SDS-Plus vs SDS-Max: A Direct Comparison
| Specification | SDS-Plus | SDS-Max |
|---|---|---|
| Shank diameter | 10 mm | 18 mm |
| Locking grooves | 2 open + 2 closed (4 total) | 2 open + 3 closed (5 total) |
| Bit free-float travel | ~10 mm | ~18 mm |
| Typical impact energy | 1–5 joules | 5–20+ joules |
| Typical BPM | 2,000–5,000 BPM | 1,200–3,000 BPM |
| Max drill bit diameter (masonry) | Up to 38 mm (1.5″) | Up to 80 mm (3.1″) |
| Core bit range | Up to 65 mm (2.5″) | Up to 200 mm (8″) |
| Typical machine weight | 4–8 lbs | 9–18 lbs |
| Typical machine cost | $120–$400 | $350–$900+ |
| Chisel/demolition mode | Yes (light chipping) | Yes (heavy chipping and demo) |
| User type | DIY, residential, light commercial | Professional, heavy commercial, infrastructure |
Understanding both systems starts with understanding the SDS system itself. For a broader overview, see our guide on what a rotary hammer is used for and do you need a hammer drill for concrete.

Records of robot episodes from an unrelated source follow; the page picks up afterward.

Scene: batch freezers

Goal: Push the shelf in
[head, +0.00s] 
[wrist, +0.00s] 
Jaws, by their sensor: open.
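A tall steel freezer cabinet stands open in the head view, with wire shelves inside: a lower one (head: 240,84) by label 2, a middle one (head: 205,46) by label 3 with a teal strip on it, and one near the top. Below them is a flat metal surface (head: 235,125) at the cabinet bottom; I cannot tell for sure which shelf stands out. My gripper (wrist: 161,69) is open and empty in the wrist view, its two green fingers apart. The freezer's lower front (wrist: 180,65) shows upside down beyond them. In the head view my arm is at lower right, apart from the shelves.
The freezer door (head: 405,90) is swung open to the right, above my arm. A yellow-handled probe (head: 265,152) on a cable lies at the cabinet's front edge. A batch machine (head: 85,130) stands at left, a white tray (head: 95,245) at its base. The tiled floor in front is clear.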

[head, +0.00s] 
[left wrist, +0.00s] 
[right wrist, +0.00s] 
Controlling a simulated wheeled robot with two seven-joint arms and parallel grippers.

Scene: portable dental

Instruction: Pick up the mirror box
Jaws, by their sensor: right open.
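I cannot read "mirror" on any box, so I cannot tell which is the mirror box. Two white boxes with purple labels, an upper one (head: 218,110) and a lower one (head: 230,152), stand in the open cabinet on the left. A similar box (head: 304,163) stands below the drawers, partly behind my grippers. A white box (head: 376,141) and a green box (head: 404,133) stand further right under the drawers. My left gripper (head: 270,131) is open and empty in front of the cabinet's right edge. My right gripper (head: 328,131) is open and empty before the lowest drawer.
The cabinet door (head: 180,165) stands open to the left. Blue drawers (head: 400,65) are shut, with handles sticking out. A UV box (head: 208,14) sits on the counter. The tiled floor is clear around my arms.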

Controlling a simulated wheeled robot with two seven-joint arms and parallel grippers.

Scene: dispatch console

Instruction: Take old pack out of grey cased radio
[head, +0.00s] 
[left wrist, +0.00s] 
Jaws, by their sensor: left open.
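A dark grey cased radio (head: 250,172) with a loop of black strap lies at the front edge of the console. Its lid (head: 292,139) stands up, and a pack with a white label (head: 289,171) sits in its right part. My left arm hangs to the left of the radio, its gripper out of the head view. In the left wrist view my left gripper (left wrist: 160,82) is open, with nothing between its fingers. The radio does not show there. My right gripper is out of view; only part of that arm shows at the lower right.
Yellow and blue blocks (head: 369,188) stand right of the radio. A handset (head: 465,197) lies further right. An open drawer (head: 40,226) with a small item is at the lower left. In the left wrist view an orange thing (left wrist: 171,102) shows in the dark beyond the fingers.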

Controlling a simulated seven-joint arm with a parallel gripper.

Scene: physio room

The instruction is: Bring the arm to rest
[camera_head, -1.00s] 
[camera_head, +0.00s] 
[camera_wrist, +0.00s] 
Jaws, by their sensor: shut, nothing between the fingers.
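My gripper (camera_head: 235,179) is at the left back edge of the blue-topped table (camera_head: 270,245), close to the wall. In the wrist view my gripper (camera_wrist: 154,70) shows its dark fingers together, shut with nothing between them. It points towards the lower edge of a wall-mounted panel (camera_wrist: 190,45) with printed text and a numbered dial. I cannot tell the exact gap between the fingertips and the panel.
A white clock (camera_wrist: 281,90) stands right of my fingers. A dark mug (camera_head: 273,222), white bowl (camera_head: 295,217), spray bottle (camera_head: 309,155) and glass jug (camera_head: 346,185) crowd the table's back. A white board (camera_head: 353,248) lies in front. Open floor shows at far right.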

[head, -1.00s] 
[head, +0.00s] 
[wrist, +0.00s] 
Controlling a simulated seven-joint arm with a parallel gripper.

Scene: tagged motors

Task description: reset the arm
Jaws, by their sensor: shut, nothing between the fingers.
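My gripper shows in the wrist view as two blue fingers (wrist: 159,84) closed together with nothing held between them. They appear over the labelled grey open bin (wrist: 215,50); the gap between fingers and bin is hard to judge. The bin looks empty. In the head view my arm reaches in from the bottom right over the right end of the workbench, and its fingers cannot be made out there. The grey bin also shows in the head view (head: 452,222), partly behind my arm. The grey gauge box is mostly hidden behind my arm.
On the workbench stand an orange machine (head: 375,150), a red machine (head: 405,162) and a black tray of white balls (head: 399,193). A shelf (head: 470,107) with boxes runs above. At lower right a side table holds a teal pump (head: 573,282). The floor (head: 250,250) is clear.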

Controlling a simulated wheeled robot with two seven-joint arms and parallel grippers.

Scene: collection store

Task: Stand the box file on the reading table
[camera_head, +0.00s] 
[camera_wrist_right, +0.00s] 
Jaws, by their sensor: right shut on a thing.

Step-by-Step: How to Identify Which System You Have and Choose the Right Bits
Step 1 — Read the Chuck Marking
Look at the collar of your rotary hammer. Every SDS drill is marked directly on the chuck body or the front housing. You will see either “SDS-Plus,” “SDS+,” “SDS-Max,” or simply a shank size reference. If you cannot find a marking, measure the opening with a caliper: SDS-Plus accepts a 10mm shank; SDS-Max accepts an 18mm shank. The opening diameters are completely different — you cannot confuse them by sight once you know what you are looking at.
Step 2 — Examine the Bit Shank Geometry
SDS-Plus bits have two open kidney-shaped slots and two closed locking grooves on the shank. SDS-Max bits have two open kidney slots and three closed locking grooves — the extra groove provides more rotational torque transfer at high impact energy levels. Pick up your bit and count the grooves: two closed slots = SDS-Plus, three closed slots = SDS-Max.
Step 3 — Match the Task to the System
Use SDS-Plus for: anchor holes in brick or concrete (up to 1″ diameter), setting drop-in anchors, drilling through block walls, light tile removal with a flat chisel, and drilling up to 1.5″ diameter holes in standard concrete. Use SDS-Max for: core drilling above 1″ diameter, drilling through heavily reinforced concrete or thick stone, extended demolition chiseling, post-base anchor holes in structural concrete, and any application where you are drilling more than 20 holes per session in hard aggregate concrete.
Step 4 — Choose the Correct Bit Type
Within each system, you still need to choose the right bit style. For standard through-holes and anchor holes, use a round-tip (4-cutter) SDS carbide bit. For hard aggregate or river-rock concrete, use a cross-tip (2-cutter) bit. For large-diameter holes, use SDS-compatible core bits. For chiseling mortar joints, use a flat or pointed chisel bit in the appropriate SDS system. Our masonry drill bits guide covers bit selection in full detail.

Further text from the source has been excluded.